Endossant la forme du biopic classique, „Oppenheimer“ verrait donc Christopher Nolan abandonner, du moins en apparence et alors même qu’il se rapproche d’un de ses éternels sujet de prédilection – la physique quantique et son abolition concomitante d’une perception linéaire de la temporalité –, ses jeux de déconstruction formels, où l’histoire narrée est temporellement éclatée à travers sa mise en récit. Rappelons que Nolan s’était forgé une réputation de réalisateur atypique avec „Memento“, un long-métrage qui racontait son argument en deux temporalités distinctes, une perspective narrative reculant de la fin au début de l’histoire là où une deuxième, montrée quant à elle en noir et blanc, avançait de façon linéaire.

Il n’en est rien pourtant, puisque pour raconter la vie d’Oppenheimer (un très convaincant Cillian Murphy), Nolan a recours à pas moins de trois temporalités différentes, recourant même au noir et blanc de „Memento“ pour différencier entre ses strates temporelles, qui finiront par s’emmêler subtilement: un premier fil narratif, le plus linéaire des trois, raconte d’abord la jeunesse d’Oppenheimer, où celui-ci se rend en Allemagne pour faire ses études, son retour aux États-Unis, ses recherches scientifiques et fréquentations politiques gauchistes puis, une fois la Deuxième Guerre mondiale éclatée, la course-poursuite contre les nazis afin de les devancer dans leur tentative de développer des armes à tête nucléaire.

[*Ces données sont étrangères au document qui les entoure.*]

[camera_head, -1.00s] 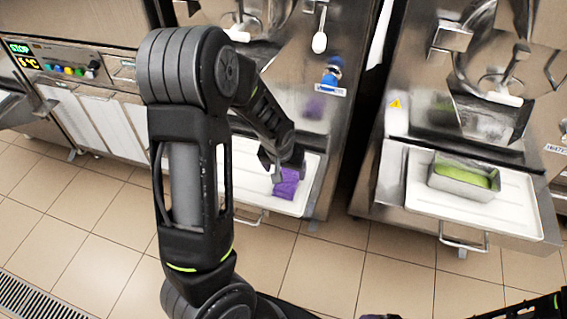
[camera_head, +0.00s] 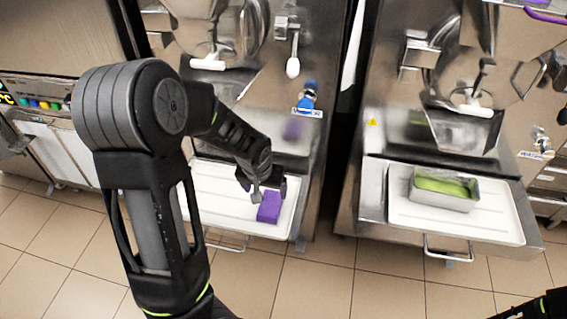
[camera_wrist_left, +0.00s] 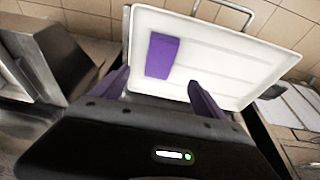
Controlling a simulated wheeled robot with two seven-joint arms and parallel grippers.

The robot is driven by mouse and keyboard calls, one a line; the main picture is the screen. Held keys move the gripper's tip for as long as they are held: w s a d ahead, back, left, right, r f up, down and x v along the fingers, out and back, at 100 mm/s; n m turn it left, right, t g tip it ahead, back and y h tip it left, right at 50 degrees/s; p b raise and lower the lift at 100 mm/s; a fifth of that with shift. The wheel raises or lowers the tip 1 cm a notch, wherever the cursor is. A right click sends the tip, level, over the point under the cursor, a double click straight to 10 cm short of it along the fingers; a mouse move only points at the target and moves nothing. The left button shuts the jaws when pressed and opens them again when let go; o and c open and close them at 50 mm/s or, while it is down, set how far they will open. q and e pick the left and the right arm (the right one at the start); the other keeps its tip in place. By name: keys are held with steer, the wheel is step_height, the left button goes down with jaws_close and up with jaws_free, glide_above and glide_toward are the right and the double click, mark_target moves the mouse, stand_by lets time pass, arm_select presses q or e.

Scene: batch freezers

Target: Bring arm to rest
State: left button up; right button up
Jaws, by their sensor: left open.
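My left arm (camera_head: 150,190) comes in from the left and reaches over the white tray of the left freezer. My left gripper (camera_head: 265,187) is open and empty, just above and behind a purple block (camera_head: 269,208). The block lies on the white tray (camera_head: 228,212). In the left wrist view the gripper's (camera_wrist_left: 160,88) two purple fingers are spread. The block (camera_wrist_left: 162,56) lies beyond them on the tray (camera_wrist_left: 225,60), apart from the fingers. A piece of my right arm shows at the lower right edge; its gripper is out of view.
The left freezer front (camera_head: 300,150) rises close behind the gripper. The right freezer holds a second white tray (camera_head: 410,215) with a metal pan (camera_head: 440,200) of green contents. A narrow gap separates the freezers. The tiled floor (camera_head: 300,285) in front is clear.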

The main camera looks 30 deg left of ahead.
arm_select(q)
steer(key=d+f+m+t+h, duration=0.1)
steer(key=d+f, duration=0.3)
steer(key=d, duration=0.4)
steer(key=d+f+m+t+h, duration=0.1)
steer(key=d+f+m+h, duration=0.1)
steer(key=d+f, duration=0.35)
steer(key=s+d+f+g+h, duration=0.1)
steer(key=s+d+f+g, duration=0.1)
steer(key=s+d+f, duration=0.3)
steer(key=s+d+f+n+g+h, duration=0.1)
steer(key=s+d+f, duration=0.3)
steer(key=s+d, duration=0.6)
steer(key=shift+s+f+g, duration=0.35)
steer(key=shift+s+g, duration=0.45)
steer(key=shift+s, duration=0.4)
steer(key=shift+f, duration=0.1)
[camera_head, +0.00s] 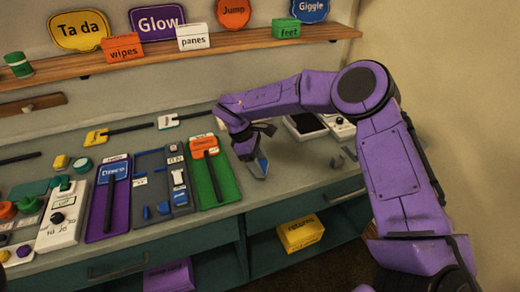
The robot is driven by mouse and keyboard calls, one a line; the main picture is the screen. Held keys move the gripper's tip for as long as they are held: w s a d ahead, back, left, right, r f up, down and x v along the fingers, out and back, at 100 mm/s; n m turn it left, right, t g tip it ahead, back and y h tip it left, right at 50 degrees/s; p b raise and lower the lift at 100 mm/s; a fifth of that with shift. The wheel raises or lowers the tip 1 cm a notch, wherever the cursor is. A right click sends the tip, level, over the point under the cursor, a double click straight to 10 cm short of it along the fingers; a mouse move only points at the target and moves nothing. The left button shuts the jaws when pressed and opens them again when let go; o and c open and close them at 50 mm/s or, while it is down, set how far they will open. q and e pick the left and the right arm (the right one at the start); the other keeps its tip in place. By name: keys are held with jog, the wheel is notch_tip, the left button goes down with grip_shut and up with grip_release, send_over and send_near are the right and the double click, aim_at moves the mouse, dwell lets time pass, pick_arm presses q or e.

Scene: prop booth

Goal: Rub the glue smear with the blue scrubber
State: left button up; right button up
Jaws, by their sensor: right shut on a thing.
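My right gripper (254,151) reaches in from the right on its purple arm and points down over the grey counter. It is shut on a small blue piece, seemingly the blue scrubber (261,168), which shows below the fingers. The scrubber is close to the counter top, but I cannot tell whether it touches. A small greyish patch (337,161) lies on the counter to the right; I cannot tell whether it is the glue smear. The fingers and scrubber may hide part of the surface beneath them. My left gripper is not in view.
A green tray (228,182) with an orange label lies just left of the gripper. Left of it are a dark grey tray (181,207) and a purple tray (95,224). A dark pad (307,123) lies behind. Bare counter (300,180) is free to the right.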

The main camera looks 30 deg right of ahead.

Heureusement pour les Américains, l’antisémitisme allemand empêche les nazis de recourir à quelques-uns de leurs scientifiques les plus brillants, nombreux à avoir été de confession juive, ce qui permettra à un groupe de scientifiques de travailler d’arrache-pied et avec succès au développement de la bombe atomique dans Los Alamos, une ville du Nouveau Mexique construite par l’armée où les chercheurs seront accueillis avec toute leur famille afin de ne trouver aucune excuse pour quitter les lieux de travail.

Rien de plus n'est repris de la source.